L'immortalité du fameux maquillage et de ce personnage cinégénique est aussi du à l'insistance de la Universal qui aura décliné les aventures du créateur et de son monstre en de nombreux avatars pendant les quelques années qui suivirent. Jusqu'en 1948, six films intègrent le fameux monstre. Il en est de même pour Dracula, qui sera à l'origine d'un nombre encore plus grand d'adaptations. Boris Karloff, qui était tout d'abord déçu de porter un maquillage important pour le rôle, deviendra peut-être malgré lui l'acteur aux mille visages, après l'inévitable Lon Chaney : il revêtira ainsi l'apparence de La Momie, de Fu Manchu, d'un zombie dans Le Mort qui marche (Michael Curtiz, 1936), ... Des rôles où sa capacité à habiter des maquillages multiples est mise en avant.

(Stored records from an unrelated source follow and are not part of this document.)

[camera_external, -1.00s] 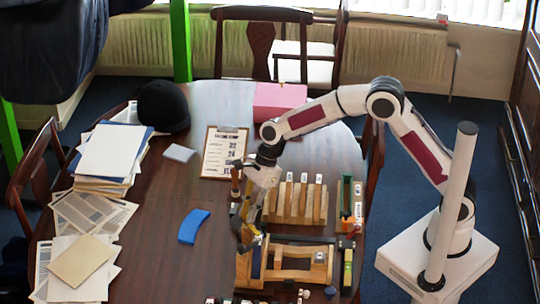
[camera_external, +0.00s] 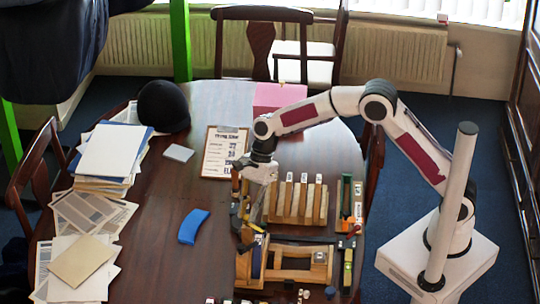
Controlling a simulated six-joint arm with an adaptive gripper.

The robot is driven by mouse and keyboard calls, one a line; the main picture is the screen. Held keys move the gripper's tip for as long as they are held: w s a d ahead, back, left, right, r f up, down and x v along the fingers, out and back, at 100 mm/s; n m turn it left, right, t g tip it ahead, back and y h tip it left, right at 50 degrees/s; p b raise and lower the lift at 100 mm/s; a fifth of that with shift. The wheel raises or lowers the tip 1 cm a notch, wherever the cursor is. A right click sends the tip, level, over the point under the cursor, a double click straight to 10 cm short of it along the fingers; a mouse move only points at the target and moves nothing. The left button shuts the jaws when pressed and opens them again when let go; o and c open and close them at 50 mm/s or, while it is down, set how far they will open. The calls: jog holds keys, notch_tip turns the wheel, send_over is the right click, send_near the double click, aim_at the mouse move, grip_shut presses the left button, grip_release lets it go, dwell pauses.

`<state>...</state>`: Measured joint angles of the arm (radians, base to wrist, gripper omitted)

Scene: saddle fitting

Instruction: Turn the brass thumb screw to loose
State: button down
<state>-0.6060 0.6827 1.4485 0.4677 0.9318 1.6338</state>
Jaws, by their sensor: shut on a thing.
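My gripper (camera_external: 249,228) points down at the left rear corner of the wooden fixture (camera_external: 320,272), near the left end of the slotted wooden rack (camera_external: 310,212). Its fingers are shut on a small thing that they mostly hide. The brass thumb screw cannot be told apart at this size; some yellowish colour shows around the fingers. The fixture has a wooden frame with a dark blue upright part at its left end. Whether the screw is tight or loose cannot be seen.
A blue curved block (camera_external: 194,226) lies left of my gripper. A clipboard (camera_external: 222,158), a pink box (camera_external: 279,96) and a green-and-wood tool holder (camera_external: 345,200) stand around. Paper stacks (camera_external: 112,152) fill the left side. The table between papers and blue block is clear.

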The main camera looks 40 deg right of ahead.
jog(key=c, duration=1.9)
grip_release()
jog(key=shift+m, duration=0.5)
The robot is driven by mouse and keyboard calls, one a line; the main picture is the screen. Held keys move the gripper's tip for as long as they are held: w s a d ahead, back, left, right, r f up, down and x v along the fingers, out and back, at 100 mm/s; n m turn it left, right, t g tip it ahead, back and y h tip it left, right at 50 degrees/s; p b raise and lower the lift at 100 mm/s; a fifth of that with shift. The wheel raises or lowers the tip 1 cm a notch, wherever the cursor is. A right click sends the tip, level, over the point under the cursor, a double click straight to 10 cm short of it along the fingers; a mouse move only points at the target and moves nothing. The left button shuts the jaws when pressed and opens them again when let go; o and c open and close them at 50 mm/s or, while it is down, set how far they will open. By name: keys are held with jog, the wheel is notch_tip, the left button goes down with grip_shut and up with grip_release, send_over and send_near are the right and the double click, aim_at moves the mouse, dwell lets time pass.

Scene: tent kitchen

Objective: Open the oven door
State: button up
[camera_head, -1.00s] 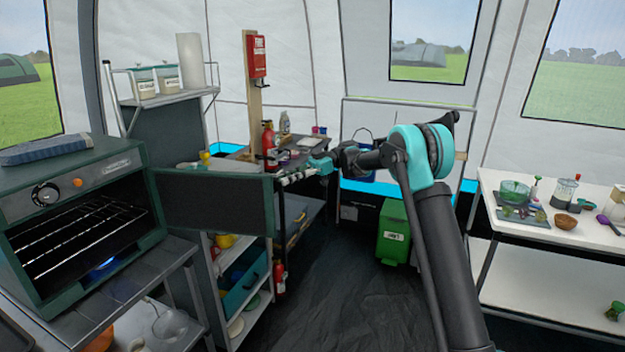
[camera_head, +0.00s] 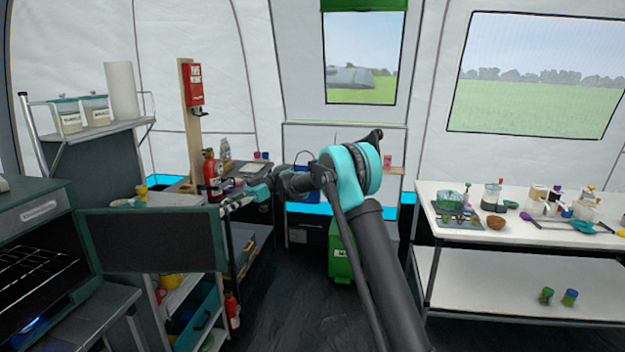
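The dark green oven (camera_head: 35,215) is at the left edge, partly cut off by the frame. Its door (camera_head: 150,240) stands wide open, hinged on the oven's right side and reaching out to the right. The rack (camera_head: 35,268) inside is visible. My gripper (camera_head: 232,206) is at the door's free right edge, near its top corner. I cannot tell whether it touches the door, or whether its fingers are open or shut; they are small and partly overlap the door edge.
A shelf unit (camera_head: 205,322) stands below and behind the door. A white table (camera_head: 500,262) with bowls and utensils is at the right. A green bin (camera_head: 340,250) stands at the back. The dark floor (camera_head: 300,310) in the middle is clear.

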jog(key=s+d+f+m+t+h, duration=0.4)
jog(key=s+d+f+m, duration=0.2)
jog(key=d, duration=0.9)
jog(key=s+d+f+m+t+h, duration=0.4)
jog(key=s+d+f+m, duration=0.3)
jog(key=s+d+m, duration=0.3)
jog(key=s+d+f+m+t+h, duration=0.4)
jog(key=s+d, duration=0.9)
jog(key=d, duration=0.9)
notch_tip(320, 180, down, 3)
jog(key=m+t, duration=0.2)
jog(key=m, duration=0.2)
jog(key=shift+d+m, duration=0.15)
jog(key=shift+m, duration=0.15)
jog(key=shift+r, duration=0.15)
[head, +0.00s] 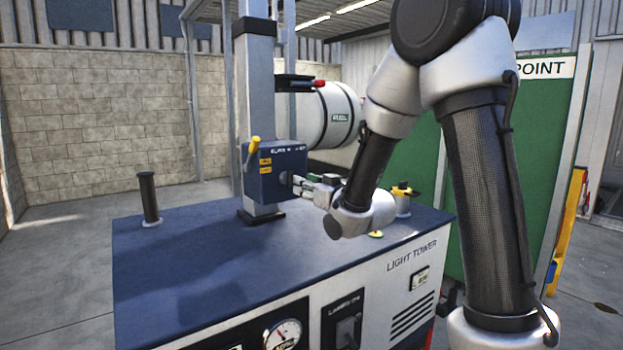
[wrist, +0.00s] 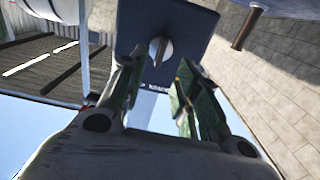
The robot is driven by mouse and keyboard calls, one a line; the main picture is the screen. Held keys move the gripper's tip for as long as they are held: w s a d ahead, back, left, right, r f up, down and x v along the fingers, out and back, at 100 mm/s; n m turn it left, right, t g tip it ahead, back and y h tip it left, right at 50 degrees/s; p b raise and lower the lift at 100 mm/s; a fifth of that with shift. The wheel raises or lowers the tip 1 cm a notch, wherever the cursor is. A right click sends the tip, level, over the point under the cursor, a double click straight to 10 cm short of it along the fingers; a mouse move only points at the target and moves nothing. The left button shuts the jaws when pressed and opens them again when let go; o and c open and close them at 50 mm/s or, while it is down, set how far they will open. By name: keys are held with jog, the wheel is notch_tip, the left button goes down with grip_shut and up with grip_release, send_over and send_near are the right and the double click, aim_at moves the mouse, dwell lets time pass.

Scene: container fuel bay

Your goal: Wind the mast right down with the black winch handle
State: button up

Un film, un personnage, un roman entrés dans la légende, et depuis recyclés à l'envi : c'est la marque de ce film, fondateur du genre. Tout comme l'adaptation de Dracula, ce premier Frankenstein est un succès retentissant : produit pour 291 000 dollars, il en rapportera 12 millions, ouvrant la voie à une longue saga de Universal Monsters.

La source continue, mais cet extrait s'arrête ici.